What was thought possible by the early navigators possessed the minds of all seamen in varying experiments for two centuries and a half. Though not reaching such satisfactory results as were hoped for, the expectation did not prove so chimerical as was sometimes imagined when it was discovered that the lines of variation were neither parallel, nor straight, nor constant. The line of no variation which Columbus found near the Azores had moved westward with erratic inclinations, until to-day it is not far from a straight line from Carolina to Guinea. Science, beginning with its crude efforts at the hands of Alonzo de Santa Cruz, in 1530, has so mapped the surface of the globe with observations of its multifarious freaks of variation, and the changes are so slow, that a magnetic chart is not a bad guide to-day for ascertaining the longitude in any latitude for a few years neighbouring to the date of its records. So science has come around in some measure to the dreams of Columbus and Cabot.

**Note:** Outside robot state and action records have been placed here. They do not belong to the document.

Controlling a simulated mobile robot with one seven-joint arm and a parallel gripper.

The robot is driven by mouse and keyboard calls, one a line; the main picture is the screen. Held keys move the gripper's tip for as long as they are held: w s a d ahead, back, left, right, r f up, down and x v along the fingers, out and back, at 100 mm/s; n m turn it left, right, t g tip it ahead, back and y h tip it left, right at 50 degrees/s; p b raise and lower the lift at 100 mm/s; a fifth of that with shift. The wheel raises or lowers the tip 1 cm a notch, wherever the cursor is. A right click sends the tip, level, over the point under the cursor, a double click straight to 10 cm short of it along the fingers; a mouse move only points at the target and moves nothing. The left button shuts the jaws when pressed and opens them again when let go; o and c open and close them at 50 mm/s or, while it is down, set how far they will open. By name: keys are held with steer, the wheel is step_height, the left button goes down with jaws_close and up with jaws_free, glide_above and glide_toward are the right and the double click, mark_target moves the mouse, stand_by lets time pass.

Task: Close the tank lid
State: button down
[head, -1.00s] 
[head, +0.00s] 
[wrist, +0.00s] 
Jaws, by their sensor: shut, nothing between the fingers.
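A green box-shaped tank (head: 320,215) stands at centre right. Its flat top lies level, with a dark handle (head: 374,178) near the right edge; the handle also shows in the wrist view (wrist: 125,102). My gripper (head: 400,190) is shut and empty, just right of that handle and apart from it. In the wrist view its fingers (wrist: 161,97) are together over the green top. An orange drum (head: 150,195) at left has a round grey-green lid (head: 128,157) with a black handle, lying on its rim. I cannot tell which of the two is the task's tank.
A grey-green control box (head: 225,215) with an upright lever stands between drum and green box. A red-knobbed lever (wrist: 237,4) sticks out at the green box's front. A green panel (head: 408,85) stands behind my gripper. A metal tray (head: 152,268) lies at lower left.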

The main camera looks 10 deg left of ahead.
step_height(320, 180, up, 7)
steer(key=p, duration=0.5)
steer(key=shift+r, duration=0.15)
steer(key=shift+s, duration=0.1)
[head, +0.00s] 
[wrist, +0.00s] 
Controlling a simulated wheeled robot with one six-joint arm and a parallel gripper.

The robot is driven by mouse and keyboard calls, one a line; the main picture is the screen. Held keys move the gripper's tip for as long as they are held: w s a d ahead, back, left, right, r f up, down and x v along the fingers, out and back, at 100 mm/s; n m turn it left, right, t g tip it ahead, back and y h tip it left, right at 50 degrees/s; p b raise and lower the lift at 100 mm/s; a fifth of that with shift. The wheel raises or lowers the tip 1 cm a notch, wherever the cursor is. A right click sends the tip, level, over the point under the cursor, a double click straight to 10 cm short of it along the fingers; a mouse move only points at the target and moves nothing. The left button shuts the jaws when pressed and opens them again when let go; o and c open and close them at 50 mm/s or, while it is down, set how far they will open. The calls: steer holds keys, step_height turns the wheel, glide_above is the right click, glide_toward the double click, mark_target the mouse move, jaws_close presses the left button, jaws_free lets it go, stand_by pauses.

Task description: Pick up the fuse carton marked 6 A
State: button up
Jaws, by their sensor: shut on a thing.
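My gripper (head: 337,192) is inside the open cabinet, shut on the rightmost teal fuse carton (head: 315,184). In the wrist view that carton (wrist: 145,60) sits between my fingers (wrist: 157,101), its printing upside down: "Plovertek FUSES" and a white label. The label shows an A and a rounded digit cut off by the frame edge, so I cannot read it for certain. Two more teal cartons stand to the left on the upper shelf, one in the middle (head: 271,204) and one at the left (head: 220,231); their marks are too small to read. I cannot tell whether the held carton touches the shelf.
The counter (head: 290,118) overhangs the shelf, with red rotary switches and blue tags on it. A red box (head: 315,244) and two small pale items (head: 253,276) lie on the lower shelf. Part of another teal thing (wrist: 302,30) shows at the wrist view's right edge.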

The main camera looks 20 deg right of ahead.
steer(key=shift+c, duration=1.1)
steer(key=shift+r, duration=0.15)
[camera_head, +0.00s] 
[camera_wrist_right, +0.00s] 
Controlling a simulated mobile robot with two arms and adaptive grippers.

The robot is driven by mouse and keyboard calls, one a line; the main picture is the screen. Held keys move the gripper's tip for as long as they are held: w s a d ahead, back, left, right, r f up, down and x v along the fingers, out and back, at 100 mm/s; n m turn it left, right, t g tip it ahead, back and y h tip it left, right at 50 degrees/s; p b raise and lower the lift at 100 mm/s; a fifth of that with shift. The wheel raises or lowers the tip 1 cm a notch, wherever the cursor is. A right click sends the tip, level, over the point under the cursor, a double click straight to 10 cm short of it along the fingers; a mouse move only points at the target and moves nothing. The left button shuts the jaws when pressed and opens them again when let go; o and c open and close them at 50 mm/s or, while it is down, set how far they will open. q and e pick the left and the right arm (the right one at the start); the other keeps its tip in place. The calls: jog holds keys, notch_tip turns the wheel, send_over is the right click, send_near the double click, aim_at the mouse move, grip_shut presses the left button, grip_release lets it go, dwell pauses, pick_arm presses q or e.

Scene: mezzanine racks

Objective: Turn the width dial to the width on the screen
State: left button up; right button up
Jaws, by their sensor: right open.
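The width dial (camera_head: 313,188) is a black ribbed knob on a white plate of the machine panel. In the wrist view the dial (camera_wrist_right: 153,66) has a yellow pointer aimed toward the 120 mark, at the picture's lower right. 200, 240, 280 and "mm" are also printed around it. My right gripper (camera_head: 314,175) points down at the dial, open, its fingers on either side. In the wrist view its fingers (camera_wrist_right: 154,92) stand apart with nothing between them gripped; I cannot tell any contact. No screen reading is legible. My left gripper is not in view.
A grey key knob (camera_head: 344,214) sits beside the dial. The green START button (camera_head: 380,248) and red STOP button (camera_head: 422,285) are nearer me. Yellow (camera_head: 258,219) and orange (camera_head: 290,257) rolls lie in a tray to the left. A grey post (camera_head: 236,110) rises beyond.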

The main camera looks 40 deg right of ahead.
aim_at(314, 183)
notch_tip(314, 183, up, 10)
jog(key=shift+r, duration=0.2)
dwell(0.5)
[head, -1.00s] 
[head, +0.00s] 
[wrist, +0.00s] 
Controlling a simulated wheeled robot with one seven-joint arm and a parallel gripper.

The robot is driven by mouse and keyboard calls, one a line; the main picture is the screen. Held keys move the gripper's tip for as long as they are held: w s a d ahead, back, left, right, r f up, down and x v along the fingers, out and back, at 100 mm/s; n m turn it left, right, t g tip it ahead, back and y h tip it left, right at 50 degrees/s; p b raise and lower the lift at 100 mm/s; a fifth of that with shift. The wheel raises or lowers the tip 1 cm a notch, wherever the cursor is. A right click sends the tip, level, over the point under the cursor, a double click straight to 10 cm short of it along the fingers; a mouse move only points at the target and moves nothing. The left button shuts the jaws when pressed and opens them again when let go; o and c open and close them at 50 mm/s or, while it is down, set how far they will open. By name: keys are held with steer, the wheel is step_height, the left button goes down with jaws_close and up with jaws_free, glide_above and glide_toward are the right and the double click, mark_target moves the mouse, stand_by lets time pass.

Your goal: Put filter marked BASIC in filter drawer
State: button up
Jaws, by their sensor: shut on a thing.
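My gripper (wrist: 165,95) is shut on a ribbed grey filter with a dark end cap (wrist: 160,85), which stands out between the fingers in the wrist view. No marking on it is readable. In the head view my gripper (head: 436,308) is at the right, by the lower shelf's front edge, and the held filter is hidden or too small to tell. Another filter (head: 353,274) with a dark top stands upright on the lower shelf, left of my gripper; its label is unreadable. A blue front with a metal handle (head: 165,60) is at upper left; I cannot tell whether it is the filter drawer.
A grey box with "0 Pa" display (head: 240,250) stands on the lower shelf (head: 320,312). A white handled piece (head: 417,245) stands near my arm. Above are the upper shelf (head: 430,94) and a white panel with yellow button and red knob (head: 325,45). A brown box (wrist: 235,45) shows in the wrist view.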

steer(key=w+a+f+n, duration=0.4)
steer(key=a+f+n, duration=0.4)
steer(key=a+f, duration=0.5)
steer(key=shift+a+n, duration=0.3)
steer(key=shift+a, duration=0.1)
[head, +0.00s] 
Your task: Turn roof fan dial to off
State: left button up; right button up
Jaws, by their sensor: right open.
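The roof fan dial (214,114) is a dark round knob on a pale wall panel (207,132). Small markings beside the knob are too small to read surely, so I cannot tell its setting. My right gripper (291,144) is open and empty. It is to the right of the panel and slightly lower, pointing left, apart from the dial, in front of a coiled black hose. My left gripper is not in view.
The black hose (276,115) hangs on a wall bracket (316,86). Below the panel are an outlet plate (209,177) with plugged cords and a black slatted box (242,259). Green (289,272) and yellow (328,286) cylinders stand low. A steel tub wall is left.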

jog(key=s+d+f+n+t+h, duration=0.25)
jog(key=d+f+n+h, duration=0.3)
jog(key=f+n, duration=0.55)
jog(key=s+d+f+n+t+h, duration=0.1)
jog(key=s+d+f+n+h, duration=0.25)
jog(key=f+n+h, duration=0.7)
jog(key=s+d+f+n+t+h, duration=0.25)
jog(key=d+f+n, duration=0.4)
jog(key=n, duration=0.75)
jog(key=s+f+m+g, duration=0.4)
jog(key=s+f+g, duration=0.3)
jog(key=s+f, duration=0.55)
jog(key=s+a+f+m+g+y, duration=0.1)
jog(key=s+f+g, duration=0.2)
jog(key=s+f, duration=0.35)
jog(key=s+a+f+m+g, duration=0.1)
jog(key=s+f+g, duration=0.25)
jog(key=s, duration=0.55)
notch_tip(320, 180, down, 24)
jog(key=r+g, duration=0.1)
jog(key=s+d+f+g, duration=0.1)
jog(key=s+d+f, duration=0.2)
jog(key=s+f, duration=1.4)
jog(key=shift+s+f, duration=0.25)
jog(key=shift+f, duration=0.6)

But this was not the only development which came from this ominous day in the mid-Atlantic in that September of 1492. The fancy of Columbus was easily excited, and notions of a change of climate, and even aberration of the stars were easily imagined by him amid the strange phenomena of that untracked waste.

While Columbus was suspecting that the north star was somewhat wilfully shifting from the magnetic pole, now to a distance of 5° and then of 10°, the calculations of modern astronomers have gauged the polar distance existing in 1492 at 3° 28´, as against the 1° 20´ of to-day. The confusion of Columbus was very like his confounding an old world with a new, inasmuch as he supposed it was the pole star and not the needle which was shifting.

He argued from what he saw, or what he thought he saw, that the line of no variation marked the beginning of a protuberance of the earth, up which he ascended as he sailed westerly, and that this was the reason of the cooler weather which he experienced. He never got over some notions of this kind, and he believed he found confirmation of them in his later voyages.

Even as early as the reign of Edward III. of England, Nicholas of Lynn, a voyager to the northern seas, is thought to have definitely fixed the magnetic pole in the Arctic regions, transmitting his views to Cnoyen, the master of the later Mercator, in respect to the four circumpolar islands, which in the sixteenth century made so constant a surrounding of the north pole.